- **DIRECTIVE**
Quote the listing below word for word, stopping after the line that contains "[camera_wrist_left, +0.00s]".
________
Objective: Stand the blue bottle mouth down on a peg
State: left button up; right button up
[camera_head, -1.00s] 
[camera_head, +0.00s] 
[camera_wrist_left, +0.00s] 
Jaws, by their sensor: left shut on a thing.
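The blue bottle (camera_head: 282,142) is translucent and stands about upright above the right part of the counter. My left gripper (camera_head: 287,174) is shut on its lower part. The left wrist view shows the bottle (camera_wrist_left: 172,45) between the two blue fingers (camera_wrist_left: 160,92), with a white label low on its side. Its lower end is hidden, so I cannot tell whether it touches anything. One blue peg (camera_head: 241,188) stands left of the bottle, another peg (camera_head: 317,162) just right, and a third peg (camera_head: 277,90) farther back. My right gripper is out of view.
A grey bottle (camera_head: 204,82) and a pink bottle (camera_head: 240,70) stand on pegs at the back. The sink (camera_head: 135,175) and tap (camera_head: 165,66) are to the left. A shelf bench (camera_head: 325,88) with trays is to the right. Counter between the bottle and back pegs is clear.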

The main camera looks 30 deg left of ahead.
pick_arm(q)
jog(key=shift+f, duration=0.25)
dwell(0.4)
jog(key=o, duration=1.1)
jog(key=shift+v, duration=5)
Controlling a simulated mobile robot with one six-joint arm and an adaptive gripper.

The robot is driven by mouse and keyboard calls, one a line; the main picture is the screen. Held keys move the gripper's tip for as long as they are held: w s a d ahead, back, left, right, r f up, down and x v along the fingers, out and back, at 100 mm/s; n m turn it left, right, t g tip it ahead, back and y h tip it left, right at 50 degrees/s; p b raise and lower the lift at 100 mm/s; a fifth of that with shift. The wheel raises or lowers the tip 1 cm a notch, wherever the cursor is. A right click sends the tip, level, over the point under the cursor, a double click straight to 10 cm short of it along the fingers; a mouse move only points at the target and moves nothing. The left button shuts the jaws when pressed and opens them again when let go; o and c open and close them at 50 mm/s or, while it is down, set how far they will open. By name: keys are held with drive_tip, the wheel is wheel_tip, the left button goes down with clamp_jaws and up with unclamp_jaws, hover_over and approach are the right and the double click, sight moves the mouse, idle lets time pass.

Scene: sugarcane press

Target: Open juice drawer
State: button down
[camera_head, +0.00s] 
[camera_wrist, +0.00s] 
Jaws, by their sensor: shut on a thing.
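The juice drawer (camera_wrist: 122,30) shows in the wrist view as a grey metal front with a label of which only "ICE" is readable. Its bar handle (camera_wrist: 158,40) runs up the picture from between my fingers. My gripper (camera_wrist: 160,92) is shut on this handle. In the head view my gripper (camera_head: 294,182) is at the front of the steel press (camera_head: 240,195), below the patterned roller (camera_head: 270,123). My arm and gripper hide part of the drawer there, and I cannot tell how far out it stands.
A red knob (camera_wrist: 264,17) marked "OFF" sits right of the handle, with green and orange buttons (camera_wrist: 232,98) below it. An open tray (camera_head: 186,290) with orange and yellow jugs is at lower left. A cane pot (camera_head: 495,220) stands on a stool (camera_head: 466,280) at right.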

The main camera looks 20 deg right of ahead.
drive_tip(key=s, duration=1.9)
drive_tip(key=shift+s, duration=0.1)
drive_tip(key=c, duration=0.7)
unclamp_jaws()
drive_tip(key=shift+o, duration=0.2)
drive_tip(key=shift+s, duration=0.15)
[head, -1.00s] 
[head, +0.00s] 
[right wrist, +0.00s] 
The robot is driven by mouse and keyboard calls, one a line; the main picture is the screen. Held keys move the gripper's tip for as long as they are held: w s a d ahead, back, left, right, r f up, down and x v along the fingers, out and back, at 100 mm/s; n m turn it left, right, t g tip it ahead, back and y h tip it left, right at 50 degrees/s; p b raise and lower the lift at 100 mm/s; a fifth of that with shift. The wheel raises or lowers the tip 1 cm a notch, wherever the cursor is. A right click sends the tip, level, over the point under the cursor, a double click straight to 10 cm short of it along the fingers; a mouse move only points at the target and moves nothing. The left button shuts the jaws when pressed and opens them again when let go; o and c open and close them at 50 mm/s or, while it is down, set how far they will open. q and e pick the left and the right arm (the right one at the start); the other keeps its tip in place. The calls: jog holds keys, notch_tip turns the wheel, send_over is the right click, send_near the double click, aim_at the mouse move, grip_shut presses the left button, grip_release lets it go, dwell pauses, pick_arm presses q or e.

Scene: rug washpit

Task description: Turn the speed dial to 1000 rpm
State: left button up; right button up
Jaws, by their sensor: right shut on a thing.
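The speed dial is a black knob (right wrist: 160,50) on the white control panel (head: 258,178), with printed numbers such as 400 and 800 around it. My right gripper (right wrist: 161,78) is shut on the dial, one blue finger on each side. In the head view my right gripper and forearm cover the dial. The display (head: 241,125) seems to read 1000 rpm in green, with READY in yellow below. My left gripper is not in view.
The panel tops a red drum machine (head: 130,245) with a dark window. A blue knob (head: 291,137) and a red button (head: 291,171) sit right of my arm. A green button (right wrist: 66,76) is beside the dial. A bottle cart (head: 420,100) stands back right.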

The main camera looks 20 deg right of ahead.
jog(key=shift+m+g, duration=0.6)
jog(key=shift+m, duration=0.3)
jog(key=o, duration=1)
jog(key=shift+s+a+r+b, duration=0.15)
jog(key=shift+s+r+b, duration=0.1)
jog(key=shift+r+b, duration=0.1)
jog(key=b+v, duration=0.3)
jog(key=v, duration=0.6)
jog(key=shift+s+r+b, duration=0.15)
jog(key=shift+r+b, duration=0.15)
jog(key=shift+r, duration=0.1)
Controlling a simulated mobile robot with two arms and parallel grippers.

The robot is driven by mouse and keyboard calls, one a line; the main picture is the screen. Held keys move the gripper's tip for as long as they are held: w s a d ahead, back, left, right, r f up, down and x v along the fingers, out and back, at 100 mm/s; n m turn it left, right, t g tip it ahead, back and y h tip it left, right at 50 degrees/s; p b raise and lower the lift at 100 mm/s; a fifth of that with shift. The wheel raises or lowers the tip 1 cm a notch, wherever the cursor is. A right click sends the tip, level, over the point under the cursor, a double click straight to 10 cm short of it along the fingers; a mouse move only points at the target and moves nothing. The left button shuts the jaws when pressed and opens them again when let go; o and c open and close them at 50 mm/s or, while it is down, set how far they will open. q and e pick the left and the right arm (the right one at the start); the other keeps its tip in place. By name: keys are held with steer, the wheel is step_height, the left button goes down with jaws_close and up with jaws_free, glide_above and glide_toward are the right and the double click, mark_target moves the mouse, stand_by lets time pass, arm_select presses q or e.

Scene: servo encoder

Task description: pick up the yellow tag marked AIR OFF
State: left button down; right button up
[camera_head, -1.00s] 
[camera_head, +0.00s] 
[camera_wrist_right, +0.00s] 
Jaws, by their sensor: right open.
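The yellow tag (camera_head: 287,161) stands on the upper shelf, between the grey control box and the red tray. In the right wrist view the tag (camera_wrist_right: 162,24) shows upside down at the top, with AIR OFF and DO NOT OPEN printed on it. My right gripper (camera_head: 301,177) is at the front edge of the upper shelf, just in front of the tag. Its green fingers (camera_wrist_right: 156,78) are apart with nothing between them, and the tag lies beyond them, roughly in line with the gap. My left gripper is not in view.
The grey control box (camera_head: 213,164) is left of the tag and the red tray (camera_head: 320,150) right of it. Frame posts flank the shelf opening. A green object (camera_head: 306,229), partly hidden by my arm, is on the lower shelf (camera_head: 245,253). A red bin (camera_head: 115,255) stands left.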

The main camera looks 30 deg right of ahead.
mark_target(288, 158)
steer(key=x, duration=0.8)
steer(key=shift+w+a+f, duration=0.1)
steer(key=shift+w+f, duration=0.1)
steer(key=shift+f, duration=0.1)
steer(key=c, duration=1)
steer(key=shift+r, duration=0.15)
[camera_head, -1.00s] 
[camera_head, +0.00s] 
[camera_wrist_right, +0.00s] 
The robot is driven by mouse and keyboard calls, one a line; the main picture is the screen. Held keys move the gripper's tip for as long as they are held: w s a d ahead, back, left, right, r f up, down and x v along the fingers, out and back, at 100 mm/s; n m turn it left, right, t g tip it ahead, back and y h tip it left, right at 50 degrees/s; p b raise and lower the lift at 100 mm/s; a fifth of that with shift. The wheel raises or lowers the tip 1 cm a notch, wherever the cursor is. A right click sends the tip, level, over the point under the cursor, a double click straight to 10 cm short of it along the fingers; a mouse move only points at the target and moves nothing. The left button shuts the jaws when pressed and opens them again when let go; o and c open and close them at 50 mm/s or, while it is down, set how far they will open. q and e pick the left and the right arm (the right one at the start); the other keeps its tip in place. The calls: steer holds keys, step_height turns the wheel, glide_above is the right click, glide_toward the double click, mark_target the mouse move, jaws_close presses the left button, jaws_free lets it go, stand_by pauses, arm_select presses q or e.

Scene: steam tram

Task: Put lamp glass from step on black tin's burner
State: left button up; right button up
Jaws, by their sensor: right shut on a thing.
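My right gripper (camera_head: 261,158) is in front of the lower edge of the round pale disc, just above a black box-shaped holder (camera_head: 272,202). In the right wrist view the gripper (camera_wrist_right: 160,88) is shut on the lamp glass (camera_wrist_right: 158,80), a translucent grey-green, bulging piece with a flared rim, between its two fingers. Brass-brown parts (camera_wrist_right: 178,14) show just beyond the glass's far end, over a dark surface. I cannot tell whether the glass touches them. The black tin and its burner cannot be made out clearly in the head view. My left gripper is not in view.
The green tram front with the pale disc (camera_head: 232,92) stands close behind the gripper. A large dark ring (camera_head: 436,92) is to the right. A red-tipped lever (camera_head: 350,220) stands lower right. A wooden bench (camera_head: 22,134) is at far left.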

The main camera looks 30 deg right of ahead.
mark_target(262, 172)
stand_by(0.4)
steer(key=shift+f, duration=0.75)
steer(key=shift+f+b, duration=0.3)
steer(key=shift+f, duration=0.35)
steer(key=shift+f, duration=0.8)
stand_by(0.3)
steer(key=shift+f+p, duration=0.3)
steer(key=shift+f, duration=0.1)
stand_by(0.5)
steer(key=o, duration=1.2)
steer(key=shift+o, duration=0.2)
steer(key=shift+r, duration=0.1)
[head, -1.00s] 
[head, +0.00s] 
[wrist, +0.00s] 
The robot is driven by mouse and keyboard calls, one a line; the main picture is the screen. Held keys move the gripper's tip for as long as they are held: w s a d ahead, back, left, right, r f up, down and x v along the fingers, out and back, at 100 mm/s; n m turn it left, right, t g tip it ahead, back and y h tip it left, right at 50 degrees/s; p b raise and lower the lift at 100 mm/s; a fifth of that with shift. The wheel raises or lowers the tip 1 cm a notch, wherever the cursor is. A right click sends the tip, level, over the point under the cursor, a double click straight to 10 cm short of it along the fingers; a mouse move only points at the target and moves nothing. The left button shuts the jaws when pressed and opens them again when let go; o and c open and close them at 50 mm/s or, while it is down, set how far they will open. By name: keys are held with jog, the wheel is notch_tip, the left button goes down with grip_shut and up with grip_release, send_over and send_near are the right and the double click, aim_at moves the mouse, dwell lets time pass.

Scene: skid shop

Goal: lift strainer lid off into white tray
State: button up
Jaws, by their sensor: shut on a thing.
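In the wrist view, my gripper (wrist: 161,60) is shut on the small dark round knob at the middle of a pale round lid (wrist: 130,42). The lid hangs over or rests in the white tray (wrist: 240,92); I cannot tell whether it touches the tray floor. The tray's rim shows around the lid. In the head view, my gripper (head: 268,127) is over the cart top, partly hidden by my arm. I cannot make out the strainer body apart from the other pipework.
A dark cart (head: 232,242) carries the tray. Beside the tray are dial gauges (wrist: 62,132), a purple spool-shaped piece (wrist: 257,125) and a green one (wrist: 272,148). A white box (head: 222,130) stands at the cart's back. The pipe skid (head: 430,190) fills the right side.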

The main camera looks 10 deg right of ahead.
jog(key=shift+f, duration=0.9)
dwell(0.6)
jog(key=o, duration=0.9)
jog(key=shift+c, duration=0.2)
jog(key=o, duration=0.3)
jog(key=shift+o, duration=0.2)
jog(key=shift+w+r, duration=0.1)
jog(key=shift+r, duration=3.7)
________
- **SOLUTION TO THIS EXERCISE**
Objective: Stand the blue bottle mouth down on a peg
State: left button up; right button up
[camera_head, -1.00s] 
[camera_head, +0.00s] 
[camera_wrist_left, +0.00s] 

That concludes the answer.